**Information supplied**:
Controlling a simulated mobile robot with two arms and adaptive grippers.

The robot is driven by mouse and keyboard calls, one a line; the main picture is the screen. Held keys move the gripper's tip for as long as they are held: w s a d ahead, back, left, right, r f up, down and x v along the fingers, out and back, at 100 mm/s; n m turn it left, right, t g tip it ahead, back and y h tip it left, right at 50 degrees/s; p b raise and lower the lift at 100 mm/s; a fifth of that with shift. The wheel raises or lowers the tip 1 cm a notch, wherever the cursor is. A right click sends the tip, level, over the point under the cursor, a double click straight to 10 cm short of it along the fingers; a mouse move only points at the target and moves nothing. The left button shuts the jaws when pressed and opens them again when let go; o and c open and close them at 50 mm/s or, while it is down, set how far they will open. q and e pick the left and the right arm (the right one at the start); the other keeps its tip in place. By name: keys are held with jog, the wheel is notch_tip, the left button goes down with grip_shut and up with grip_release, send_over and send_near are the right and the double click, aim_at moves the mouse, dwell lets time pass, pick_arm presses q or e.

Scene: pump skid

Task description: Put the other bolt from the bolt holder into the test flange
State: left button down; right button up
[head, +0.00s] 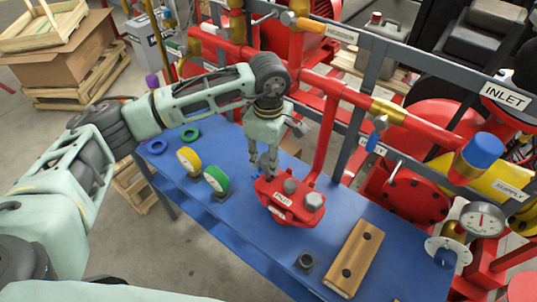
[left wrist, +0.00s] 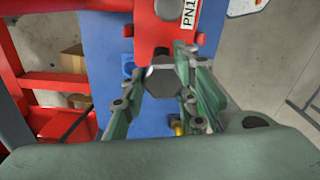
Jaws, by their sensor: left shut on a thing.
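My left gripper (head: 263,172) points down at the flange's far left edge. In the left wrist view its fingers are shut on a grey hex-headed bolt (left wrist: 163,79), beside the red flange (left wrist: 150,38). The bolt's shank is hidden, so I cannot tell whether it sits in a flange hole. The wooden bolt holder (head: 357,250) lies near the bench's front right, with two dark, empty-looking holes. My right gripper is not in view.
A dark nut-like piece (head: 305,261) lies on the blue bench (head: 245,235) left of the holder. Green (head: 217,179) and yellow (head: 189,160) ringed pieces stand left of the flange. Red pipes (head: 326,135) and a grey frame rise behind the bench.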

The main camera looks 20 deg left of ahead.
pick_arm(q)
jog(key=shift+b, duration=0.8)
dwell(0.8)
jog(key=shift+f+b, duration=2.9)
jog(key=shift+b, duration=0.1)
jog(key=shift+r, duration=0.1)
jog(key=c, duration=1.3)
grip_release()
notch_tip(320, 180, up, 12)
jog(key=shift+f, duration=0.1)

**Exercise aim**: Starting with the line that contains "Jaws, by their sensor: left shut on a thing.", write out each line through the end of the listing, exactly as it appears, and include nothing else.

**The completed task**:
Jaws, by their sensor: left shut on a thing.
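My left gripper (head: 263,172) points down at the flange's far left edge. In the left wrist view its fingers are shut on a grey hex-headed bolt (left wrist: 163,79), beside the red flange (left wrist: 150,38). The bolt's shank is hidden, so I cannot tell whether it sits in a flange hole. The wooden bolt holder (head: 357,250) lies near the bench's front right, with two dark, empty-looking holes. My right gripper is not in view.
A dark nut-like piece (head: 305,261) lies on the blue bench (head: 245,235) left of the holder. Green (head: 217,179) and yellow (head: 189,160) ringed pieces stand left of the flange. Red pipes (head: 326,135) and a grey frame rise behind the bench.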

The main camera looks 20 deg left of ahead.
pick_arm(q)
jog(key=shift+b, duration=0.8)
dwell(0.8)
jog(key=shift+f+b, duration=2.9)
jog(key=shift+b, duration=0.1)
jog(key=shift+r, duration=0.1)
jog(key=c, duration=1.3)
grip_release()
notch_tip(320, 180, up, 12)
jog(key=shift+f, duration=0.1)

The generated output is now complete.